=== MATERIAL ===
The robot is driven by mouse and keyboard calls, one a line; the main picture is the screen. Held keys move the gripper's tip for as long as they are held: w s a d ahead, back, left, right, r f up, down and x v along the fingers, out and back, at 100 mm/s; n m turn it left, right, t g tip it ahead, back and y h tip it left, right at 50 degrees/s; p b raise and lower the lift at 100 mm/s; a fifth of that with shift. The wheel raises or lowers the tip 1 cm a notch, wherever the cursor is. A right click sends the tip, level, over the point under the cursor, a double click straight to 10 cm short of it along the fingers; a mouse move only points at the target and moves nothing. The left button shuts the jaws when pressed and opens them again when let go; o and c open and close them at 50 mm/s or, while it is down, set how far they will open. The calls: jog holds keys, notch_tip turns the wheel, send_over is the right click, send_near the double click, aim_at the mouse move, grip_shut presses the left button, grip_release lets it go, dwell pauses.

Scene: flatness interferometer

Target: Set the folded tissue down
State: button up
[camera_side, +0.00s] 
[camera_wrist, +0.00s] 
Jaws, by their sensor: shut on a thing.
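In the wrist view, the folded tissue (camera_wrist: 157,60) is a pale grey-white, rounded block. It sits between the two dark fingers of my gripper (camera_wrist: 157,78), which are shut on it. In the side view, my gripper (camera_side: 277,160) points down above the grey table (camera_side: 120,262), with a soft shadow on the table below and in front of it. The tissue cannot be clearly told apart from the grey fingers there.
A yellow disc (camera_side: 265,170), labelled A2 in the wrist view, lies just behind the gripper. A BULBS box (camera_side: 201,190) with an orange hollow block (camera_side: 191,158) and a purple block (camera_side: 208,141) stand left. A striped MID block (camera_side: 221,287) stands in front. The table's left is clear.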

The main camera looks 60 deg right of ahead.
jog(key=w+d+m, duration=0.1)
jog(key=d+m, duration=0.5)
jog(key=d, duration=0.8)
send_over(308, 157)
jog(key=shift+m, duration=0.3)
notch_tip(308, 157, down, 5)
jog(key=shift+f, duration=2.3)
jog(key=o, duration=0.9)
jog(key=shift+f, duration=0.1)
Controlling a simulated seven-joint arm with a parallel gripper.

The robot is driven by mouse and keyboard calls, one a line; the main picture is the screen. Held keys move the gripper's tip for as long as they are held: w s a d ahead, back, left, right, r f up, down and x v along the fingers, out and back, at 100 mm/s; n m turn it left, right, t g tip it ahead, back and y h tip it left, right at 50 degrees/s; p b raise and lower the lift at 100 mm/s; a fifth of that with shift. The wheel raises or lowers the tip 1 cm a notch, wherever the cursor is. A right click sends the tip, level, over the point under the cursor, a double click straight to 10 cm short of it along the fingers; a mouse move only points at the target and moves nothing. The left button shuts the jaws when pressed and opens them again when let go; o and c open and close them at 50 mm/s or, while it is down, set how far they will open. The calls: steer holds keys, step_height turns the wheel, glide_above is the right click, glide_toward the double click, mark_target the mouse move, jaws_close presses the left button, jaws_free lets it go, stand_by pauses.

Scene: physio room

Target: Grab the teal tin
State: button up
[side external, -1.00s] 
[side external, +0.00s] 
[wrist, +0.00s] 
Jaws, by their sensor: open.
===
PROBLEM TO SOLVE:
Print only the lines from the one with "Target: Grab the teal tin" to the end of the records, both included.

TASK SOLUTION:
Target: Grab the teal tin
State: button up
[side external, -1.00s] 
[side external, +0.00s] 
[wrist, +0.00s] 
Jaws, by their sensor: open.

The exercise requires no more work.